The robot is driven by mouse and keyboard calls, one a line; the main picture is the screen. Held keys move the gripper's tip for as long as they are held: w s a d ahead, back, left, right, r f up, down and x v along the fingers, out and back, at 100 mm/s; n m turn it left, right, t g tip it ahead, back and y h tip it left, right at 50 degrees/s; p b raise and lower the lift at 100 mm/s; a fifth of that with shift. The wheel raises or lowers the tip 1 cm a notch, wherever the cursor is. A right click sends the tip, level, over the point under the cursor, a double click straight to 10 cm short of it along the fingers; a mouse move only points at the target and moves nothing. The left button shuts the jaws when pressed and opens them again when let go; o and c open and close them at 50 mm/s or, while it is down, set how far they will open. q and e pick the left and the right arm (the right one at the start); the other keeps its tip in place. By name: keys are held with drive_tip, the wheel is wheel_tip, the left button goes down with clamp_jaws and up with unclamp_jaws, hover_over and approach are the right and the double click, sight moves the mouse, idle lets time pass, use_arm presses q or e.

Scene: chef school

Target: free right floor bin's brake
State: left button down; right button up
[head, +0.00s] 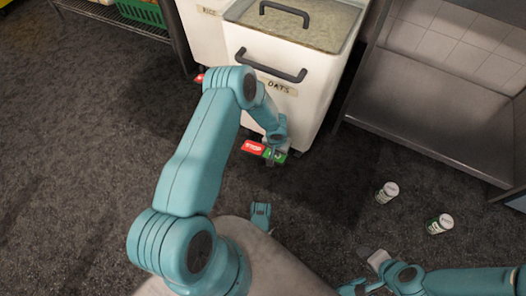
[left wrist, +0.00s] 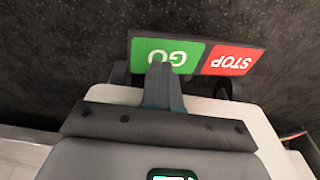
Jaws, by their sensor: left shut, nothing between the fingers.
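The right floor bin (head: 312,100) is white, labelled OATS, with a dark handle and a clear lid over its contents. Its brake pedal has a red STOP half (head: 253,147) and a green GO half (head: 280,157) low at its front. Both halves show upside down in the left wrist view, GO (left wrist: 172,53) left of STOP (left wrist: 230,61). My left gripper (head: 271,153) is shut and empty, its fingertips (left wrist: 158,70) overlapping the near edge of the GO half; I cannot tell if they touch. My right gripper (head: 362,283) is low at the right, its jaws unclear.
A second white bin labelled RICE (head: 205,28) stands left of the oats bin, with a red pedal (head: 199,78) low down. A metal shelf unit (head: 430,110) stands at the right. Two cans (head: 387,192) and (head: 439,224) are on the dark floor. A green crate (head: 142,12) sits on a rack.

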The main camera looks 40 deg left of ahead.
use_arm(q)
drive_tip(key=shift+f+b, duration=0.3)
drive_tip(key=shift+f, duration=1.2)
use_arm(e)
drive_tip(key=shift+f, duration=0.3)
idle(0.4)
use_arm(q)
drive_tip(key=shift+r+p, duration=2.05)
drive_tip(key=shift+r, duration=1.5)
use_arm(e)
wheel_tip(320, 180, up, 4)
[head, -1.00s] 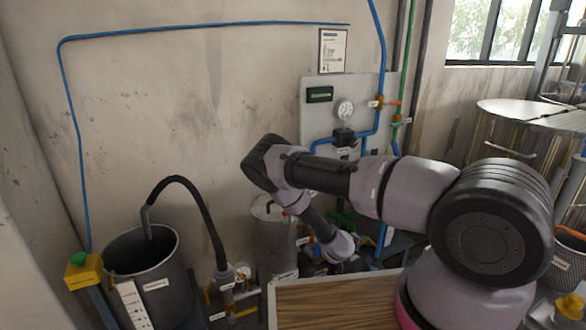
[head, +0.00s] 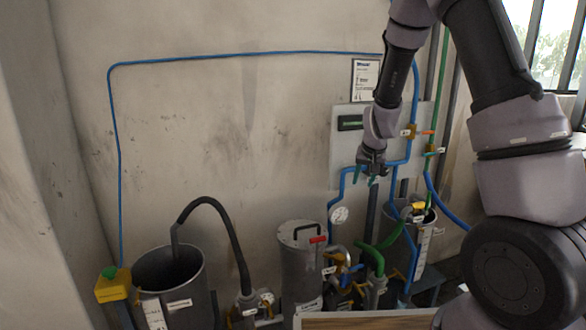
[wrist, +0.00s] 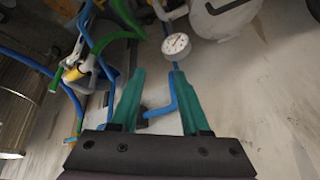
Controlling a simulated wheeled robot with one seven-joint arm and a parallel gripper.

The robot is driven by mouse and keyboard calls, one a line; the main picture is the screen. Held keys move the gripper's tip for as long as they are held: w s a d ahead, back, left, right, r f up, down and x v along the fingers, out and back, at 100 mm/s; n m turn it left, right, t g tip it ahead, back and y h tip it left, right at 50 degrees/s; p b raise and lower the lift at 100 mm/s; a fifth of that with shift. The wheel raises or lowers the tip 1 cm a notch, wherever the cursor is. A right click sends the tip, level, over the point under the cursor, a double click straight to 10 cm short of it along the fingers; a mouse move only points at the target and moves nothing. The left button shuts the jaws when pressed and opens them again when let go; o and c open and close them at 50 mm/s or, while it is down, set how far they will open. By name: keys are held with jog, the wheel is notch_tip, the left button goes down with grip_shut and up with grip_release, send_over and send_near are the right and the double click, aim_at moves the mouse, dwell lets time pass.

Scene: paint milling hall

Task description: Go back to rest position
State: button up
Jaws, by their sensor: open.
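My gripper (head: 366,178) is raised in front of the wall panel in the head view, pointing down, above the pipes and valves. In the wrist view its two green fingers (wrist: 158,92) stand apart with nothing held between them. A blue pipe and the white round gauge (wrist: 176,45) show beyond the fingers. My arm comes down from the top right of the head view, with the elbow out of the picture.
A lidded grey vessel (head: 301,262), the gauge (head: 339,215), green and blue pipes, and a grey bucket (head: 425,222) stand below my gripper. A dark open drum (head: 180,285) with a black hose is at the left.

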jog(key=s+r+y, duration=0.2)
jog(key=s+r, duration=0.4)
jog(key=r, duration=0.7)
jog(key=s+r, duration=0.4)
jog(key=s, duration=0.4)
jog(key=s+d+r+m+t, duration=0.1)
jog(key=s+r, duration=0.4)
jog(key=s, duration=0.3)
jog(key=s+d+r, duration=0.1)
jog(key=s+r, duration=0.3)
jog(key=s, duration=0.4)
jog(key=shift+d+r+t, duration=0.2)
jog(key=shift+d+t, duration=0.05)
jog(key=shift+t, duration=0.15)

++++++++++

Return each line that includes "Scene".

Scene: chef school
Scene: paint milling hall

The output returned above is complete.